Lansdowne is a dreamy little hilltop town surrounded by army barracks. Which means the place is quiet, clean and organized. None of the incessant honking. No hundreds of tourist jostling for cheap brought-from-Delhi stuff while their kids are bawling all around. Just peaceful bliss. Ok, granted it was a long weekend and the place was seeing tourists about three times the normal capacity. We ended up getting the bedroom of someone’s house with a shared bathroom which wouldn’t lock from inside for Rs.1,500 for the night. We weren’t complaining. The night went by in a long chat with long lost friends that we ran into in this sleepy paradise.
The sun was in full view by the time we left the next day. We were going to Pauri. The holy city. FML.
En-route I saw this young looking sadhu asking for a lift to Pauri. Magnanimous that I am, I readily offered to take him. I figured this was a good chance to strike up a conversation and get a glimpse into a world I never understood. And it was a good one.

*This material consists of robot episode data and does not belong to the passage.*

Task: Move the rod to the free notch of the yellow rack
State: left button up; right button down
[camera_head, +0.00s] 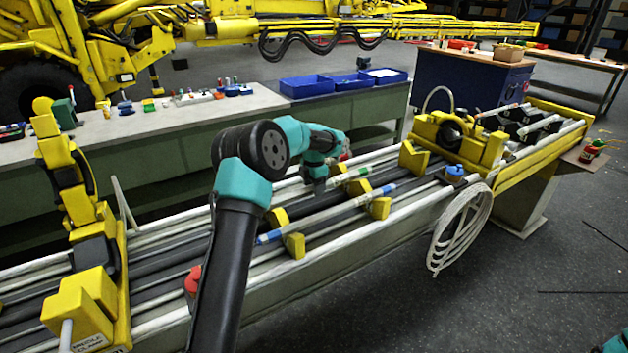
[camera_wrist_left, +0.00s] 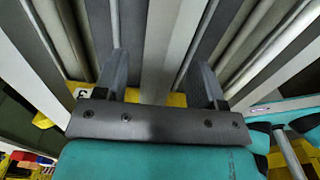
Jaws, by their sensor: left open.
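A grey rod (camera_head: 325,215) with blue bands near its ends lies slanting across the bed in the head view. It rests at the front yellow notched blocks of the rack (camera_head: 293,245). More yellow rack blocks (camera_head: 412,158) stand farther back, one beside a green-banded rod end (camera_head: 363,171). My left gripper (camera_head: 316,184) points down over the bed, behind the blue-banded rod. In the left wrist view its two fingers (camera_wrist_left: 161,78) are apart, with long grey and white bars below; I cannot tell if anything is between them. My arm hides part of the rack. My right gripper is not in view.
A yellow clamp unit (camera_head: 75,190) stands at the left end of the bed and another yellow unit (camera_head: 455,135) at the right. A coiled white hose (camera_head: 460,228) hangs at the front. Blue bins (camera_head: 306,86) sit on the rear bench. A red knob (camera_head: 193,280) is near my arm.

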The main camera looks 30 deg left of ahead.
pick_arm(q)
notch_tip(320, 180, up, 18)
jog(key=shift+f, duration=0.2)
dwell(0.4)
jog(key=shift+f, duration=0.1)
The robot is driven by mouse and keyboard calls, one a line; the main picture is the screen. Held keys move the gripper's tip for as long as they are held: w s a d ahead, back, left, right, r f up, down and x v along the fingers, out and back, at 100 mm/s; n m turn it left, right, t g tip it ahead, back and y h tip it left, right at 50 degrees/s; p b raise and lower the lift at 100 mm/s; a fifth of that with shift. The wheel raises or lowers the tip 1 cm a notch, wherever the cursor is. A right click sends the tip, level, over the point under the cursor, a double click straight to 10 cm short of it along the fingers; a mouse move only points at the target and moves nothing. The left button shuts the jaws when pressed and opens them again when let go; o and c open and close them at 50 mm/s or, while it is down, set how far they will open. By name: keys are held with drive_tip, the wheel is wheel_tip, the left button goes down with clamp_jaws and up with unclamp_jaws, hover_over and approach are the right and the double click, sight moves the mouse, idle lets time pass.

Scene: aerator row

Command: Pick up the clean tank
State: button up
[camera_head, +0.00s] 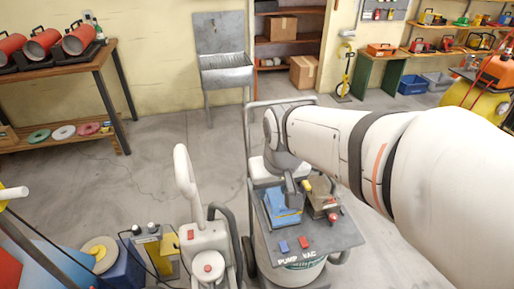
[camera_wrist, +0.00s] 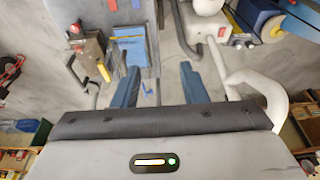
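No part in view is clearly marked as the clean tank, so I cannot tell which it is. A blue box-like object (camera_head: 285,216) sits on the grey top of the "PUMP VAC" cart (camera_head: 340,236); it also shows in the wrist view (camera_wrist: 126,55). My gripper (camera_wrist: 160,72) is open, its two blue fingers apart with grey floor seen between them. In the head view my arm reaches in from the right and its end hangs over the cart top. A white machine with an upright handle (camera_head: 206,240) stands left of the cart; it shows at upper right in the wrist view (camera_wrist: 208,28).
A dark box with yellow and red parts (camera_head: 320,200) sits beside the blue object. Small blue and red blocks (camera_head: 304,242) lie at the cart's front. A grey sink (camera_head: 226,72) and a wooden bench (camera_head: 60,70) stand behind. Floor at left centre is clear.

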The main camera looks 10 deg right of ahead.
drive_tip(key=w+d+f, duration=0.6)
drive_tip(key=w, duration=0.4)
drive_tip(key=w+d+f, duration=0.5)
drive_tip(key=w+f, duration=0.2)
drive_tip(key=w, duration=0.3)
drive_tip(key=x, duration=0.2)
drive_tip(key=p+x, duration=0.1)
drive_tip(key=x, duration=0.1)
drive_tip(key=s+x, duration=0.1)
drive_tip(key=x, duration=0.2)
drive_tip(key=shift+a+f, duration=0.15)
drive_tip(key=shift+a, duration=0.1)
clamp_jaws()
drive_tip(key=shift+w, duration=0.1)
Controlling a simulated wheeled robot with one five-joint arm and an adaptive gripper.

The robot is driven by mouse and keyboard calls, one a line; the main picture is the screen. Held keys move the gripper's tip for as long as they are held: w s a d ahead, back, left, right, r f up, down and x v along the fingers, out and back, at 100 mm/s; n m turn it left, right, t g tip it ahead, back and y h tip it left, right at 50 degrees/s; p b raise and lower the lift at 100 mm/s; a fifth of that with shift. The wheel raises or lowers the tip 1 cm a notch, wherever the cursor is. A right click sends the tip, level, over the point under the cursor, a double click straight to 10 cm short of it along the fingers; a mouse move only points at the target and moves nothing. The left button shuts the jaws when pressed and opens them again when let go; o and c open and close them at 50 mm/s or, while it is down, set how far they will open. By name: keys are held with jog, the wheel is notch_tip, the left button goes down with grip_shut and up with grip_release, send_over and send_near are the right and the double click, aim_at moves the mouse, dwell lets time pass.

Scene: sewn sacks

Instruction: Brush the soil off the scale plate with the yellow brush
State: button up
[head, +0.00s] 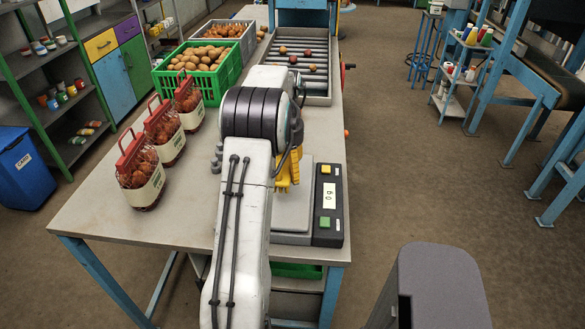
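The scale (327,206) stands near the front right of the table, with a dark side panel, a small display and green and yellow buttons. Its pale scale plate (293,212) shows only in part; my arm covers its left side. No soil can be made out on the part that shows.
Several red-handled bags of produce (163,130) stand left of my arm on the table (110,225). Behind them are a green crate of potatoes (205,83) and a grey crate (240,42). A roller conveyor (316,77) is at the back. The table's front left is clear.

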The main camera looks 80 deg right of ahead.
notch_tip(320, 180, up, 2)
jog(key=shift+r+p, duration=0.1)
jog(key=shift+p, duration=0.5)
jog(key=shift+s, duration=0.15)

Bhagat Deepak (he insisted to starting every sentence with Bhagat, a synonym for Shiva or name of his Guru it seems) was all of 19 years old and was born in Haryana. He was born out of a prayer that his parents offered at the feet od his guru offering to give them their first born if they have more than one child. And so, at the ripe age of 2, Deepak was given away in the service of the Lord. He has vowed celibacy, constant chanting of His name and dedicating his life to His service. But he is a sadhu with a difference. The boyish urges in him were obviously not dead and so he travelled. Quite a bit! He had been to the North East, Himachal, Kerala, Kashmir, Nepal, Bengal and a whole host of other places. Chanting the name of Shiva everywhere, he has come back enlightened. I don’t know can anyone be enlightened without having travelled far and wide.
So, 5 kms ahead of Pauri, Bhagat Deepak asks me stop albeit for a rest. Which was fine. But then out came the kamandaland the small tiffin box containing his prized possessions, the do-mukhi rudraksh from Nepal. In no time was a prayer offered for my protection and a commitment made on my behalf to the Lord at Badrinath for a donation of 21 metres of cloth and 5 kgs ghee. Much like the detractors of the Anna Movement, the only question I was asked was, “Dukhi to nahin hai?”.
And there I was, on a lovely overcast afternoon in the Lord’s town, giving 300 bucks for offering a lift to a God’s disciple. That’s just how life is!
Pauri is largish town, an anomaly in the mammoth Himalayan ranges propagated by man. Shabby and filth covered, Pauri was the polar opposite of Lansdowne. Hill towns like these fill me with sadness because I can stand atop a hill and see exactly what this town could look like.
The next day was borrowed straight from the books of the God of Pain, if there is one. It was raining since morning. The roads were fogged out, broken down, land-slided out. And that was the easy section!
By the time we reached Rishikesh, we thought most of our troubles were over. Oh how we dreamed! The next 200+ kms were a non-stop traffic jam through rain, mud, slush, constant honking of Delhi bound holiday returning traffic, impatient small time political leaders using their bodyguards to snake through the bumper-to-bumper pile up and then some more mud and slush. My hands, legs and head reeled under the never ending barrage of these inputs. My fingers were sore from holding the clutch. My chain was too loose and had cut deep into the rear sprocket. I couldn’t change gears properly and my bike (24 months later) got stuck in slush one more time.
By the time Delhi came near, the rain stopped it was over 7 hours since we left Rishikesh. Actually, I came nearer. My two friends in a car were over 2 hours behind me. Trudging through the final segment of the jam on the Delhi – Meerut Highway, I promised myself not to use a long weekend for a bike trip. Ever!
It was 10.30 when I entered my house and my body was quite literally about to crumble. But then humour has its way. The first question my brother asks me as I enter the house is, “It didn’t rain a single drop. Where did you get drenched?”. Too tired to answer, I slumped in my soft bed.